-------- Data section --------

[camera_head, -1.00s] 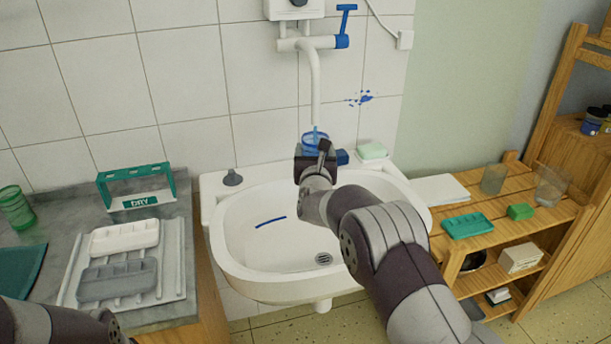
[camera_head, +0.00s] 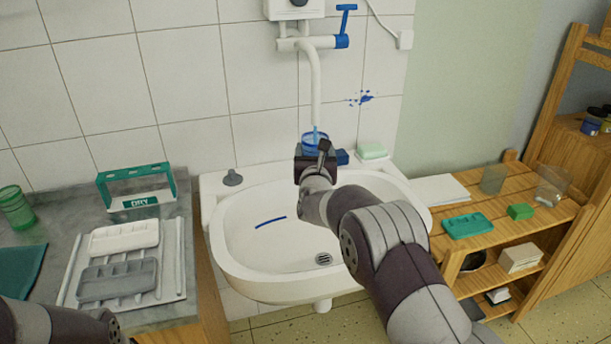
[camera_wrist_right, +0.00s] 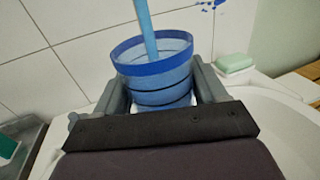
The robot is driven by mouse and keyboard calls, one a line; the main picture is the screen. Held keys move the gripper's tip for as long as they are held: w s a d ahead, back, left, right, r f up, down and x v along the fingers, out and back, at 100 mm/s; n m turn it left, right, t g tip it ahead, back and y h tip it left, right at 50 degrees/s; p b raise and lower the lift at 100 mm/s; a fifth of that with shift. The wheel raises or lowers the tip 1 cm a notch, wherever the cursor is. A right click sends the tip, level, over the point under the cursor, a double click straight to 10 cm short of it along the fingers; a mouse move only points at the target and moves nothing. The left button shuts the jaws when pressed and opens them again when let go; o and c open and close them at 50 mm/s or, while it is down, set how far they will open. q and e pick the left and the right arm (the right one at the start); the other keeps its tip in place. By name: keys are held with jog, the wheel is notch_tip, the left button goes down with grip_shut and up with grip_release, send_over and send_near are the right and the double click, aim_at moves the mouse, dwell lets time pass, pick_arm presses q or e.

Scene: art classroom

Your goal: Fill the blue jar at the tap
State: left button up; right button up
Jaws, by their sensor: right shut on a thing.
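The blue jar (camera_head: 312,138) is upright under the white spout of the tap (camera_head: 316,85). Its banded blue body shows large in the right wrist view (camera_wrist_right: 160,88), with a stream of water (camera_wrist_right: 146,28) running into its open top. The water level inside is hard to tell. The tap's blue lever (camera_head: 345,22) is at the upper right of the pipe. My right gripper (camera_head: 314,152) is shut on the jar, with one finger on each side, at the back of the white sink (camera_head: 232,262). My left arm shows only at the lower left corner; its gripper is out of view.
A grey stopper (camera_head: 232,177) and a green-and-white soap (camera_head: 371,150) sit on the sink's rim. A wooden shelf (camera_head: 545,218) with glasses and sponges stands right.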

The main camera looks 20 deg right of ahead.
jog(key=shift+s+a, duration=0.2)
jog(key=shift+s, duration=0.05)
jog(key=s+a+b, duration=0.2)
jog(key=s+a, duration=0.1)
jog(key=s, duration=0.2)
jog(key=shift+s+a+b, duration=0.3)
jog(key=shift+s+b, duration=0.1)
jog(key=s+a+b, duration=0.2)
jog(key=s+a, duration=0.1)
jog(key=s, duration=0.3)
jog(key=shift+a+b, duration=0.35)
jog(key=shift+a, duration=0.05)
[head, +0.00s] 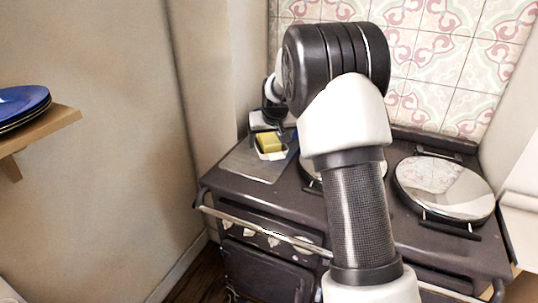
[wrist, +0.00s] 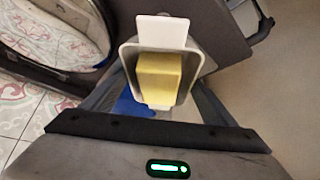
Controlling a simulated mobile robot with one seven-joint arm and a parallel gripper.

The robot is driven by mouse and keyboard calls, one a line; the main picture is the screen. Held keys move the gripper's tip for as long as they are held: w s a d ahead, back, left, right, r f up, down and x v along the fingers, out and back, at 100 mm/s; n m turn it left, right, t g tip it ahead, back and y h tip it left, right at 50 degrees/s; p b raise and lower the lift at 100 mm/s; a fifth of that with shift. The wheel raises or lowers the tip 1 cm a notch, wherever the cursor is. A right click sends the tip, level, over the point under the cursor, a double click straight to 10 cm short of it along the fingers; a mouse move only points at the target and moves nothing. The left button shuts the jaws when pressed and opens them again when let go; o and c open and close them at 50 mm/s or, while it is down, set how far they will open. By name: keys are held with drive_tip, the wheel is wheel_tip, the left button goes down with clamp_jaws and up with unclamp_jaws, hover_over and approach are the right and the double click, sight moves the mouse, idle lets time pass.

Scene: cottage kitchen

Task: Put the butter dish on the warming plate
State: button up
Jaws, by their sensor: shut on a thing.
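The butter dish (head: 272,157) is a small pale dish with a yellow block of butter in it. In the head view it is at the left rear of the range, by the warming plate (head: 245,166), a flat grey metal plate. My gripper (head: 266,124) is at the dish, partly hidden behind my arm. In the wrist view the dish (wrist: 192,72) lies between the fingers of my gripper (wrist: 160,72), which is shut on it. The grey plate (wrist: 215,30) shows beyond the dish. I cannot tell whether the dish touches the plate or hangs above it.
A round shiny hob lid (head: 445,188) is at the right of the range; another lid is mostly behind my arm. Something blue (wrist: 130,106) shows beneath the gripper. A tiled wall (head: 440,75) closes the back. Blue plates (head: 22,102) sit on a shelf at left.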

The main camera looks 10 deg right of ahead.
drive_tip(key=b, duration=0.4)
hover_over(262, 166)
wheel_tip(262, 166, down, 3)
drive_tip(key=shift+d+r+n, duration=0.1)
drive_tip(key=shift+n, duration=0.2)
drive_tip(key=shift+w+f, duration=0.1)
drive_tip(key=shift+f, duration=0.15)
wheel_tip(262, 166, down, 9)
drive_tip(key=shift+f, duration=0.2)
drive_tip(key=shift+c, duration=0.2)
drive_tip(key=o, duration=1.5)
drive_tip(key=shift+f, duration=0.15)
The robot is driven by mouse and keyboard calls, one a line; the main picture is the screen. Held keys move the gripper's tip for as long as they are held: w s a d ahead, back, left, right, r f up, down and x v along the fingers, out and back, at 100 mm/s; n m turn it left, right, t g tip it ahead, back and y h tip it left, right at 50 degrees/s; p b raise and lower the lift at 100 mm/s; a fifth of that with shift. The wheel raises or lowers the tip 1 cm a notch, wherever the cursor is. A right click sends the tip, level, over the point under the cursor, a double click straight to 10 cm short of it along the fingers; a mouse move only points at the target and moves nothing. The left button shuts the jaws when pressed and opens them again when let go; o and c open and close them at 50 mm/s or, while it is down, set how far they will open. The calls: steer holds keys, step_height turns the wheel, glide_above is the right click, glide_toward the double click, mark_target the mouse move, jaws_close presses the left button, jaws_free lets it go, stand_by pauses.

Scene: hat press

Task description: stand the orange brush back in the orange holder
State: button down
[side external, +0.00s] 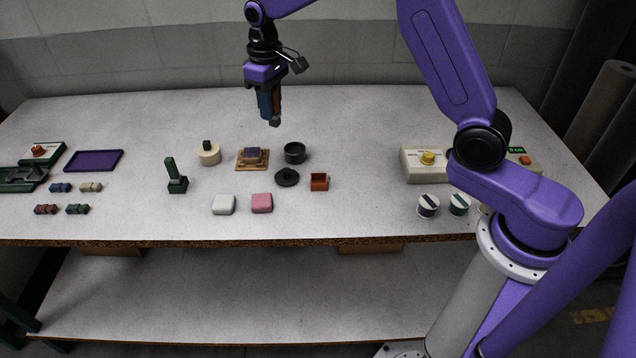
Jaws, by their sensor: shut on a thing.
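My gripper (270,114) is high above the back half of the table, pointing down. It is shut on the orange brush (277,100), which shows as a narrow orange-brown strip beside a blue finger. Much of the brush is hidden by the gripper, so its exact tilt is hard to tell. The orange holder (320,182) is a small, open-topped square box on the table. It stands below and to the right of my gripper in the picture, well apart from it, and looks empty.
Near the holder are a black lidded disc (287,177), a dark round pot (295,152), a pink block (262,203) and a wooden stand (252,158). A dark green upright tool (175,178) stands left. A yellow-button box (427,162) is right. The table's back strip is clear.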

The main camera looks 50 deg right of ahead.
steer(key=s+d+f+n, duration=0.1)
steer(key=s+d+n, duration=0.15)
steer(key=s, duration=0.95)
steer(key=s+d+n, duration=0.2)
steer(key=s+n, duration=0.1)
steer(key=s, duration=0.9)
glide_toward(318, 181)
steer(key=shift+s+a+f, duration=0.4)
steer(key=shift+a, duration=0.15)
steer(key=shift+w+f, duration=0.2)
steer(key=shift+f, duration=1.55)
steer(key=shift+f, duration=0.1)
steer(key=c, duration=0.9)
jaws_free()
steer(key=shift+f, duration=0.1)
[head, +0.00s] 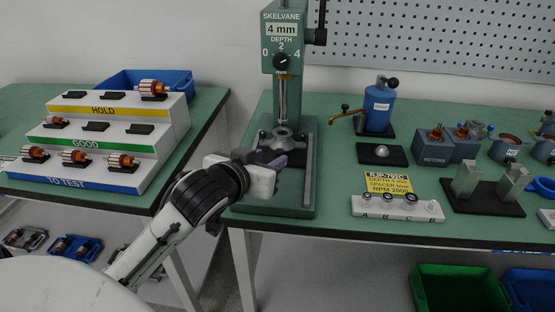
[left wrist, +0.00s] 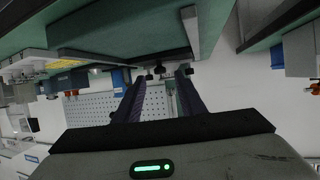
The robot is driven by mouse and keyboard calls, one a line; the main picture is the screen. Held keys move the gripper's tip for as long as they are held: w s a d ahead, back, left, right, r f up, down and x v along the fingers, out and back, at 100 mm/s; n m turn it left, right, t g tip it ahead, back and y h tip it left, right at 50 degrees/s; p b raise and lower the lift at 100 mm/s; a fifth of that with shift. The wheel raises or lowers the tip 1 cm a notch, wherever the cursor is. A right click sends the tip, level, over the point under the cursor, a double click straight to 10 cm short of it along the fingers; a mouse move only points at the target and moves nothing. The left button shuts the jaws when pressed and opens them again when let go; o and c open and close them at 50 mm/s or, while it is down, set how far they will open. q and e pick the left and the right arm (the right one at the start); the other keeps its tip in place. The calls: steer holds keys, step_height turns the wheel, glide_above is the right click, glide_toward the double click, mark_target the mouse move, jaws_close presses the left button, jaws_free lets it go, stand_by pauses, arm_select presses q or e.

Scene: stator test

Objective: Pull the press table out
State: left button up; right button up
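The green press (head: 282,60), marked SKELVANE and 4 mm depth, stands on the bench in the middle of the head view. Its grey press table (head: 284,136) sits low on the base, under the spindle, partly hidden by my left gripper. My left gripper (head: 272,163) is at the front of the press, just before the table. In the left wrist view, its two dark fingers (left wrist: 160,84) are apart, with a small dark knob (left wrist: 158,70) showing between or beyond the tips. I cannot tell whether they touch it. My right gripper is not in view.
A stepped rack (head: 110,135) with several rotors stands on the left bench, before a blue bin (head: 147,80). Right of the press are a blue pot-like device (head: 379,108), a yellow label card (head: 388,182) and a dark fixture (head: 482,208). A gap separates the benches.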

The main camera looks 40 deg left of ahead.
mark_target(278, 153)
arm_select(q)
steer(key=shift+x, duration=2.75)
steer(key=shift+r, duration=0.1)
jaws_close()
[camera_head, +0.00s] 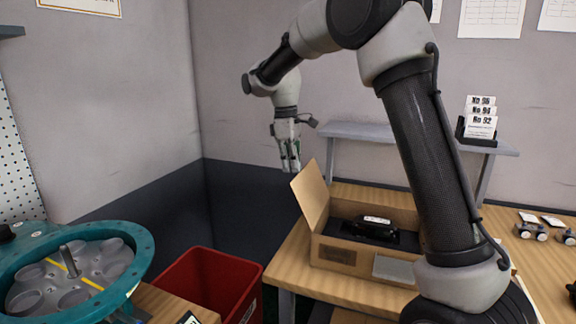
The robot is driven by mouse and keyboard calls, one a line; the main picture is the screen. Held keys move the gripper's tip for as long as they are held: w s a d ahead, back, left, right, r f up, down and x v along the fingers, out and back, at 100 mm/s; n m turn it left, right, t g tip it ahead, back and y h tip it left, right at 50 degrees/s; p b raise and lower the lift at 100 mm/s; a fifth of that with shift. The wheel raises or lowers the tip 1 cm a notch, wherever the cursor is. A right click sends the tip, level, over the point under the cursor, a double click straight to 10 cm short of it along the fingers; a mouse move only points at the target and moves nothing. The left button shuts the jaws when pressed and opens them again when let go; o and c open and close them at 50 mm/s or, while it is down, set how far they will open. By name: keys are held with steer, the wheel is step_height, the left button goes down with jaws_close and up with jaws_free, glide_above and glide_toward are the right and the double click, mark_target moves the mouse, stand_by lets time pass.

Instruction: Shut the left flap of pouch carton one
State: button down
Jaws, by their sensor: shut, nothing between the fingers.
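The carton (334,255) is an open brown cardboard box on the wooden table. Its left flap (311,197) stands up, tilted outward to the left. A black device with a white label (377,220) lies in a dark insert inside. My arm hides the carton's right side, so a right flap cannot be seen. My gripper (291,170) points down, shut and empty, in the air up and to the left of the flap's top edge. It looks close to the flap in the picture, but I cannot tell whether they touch.
A red bin (212,284) stands on the floor left of the table. A teal round fixture (142,258) is at the lower left. A grey shelf (358,131) with a card holder (477,131) is behind the carton. Small devices (531,231) lie at right.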

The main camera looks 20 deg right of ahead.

--------

### Your goal
Using the listing above, return all lines where the word "Scene" occurs.

### Complete answer
Scene: art classroom
Scene: cottage kitchen
Scene: hat press
Scene: stator test

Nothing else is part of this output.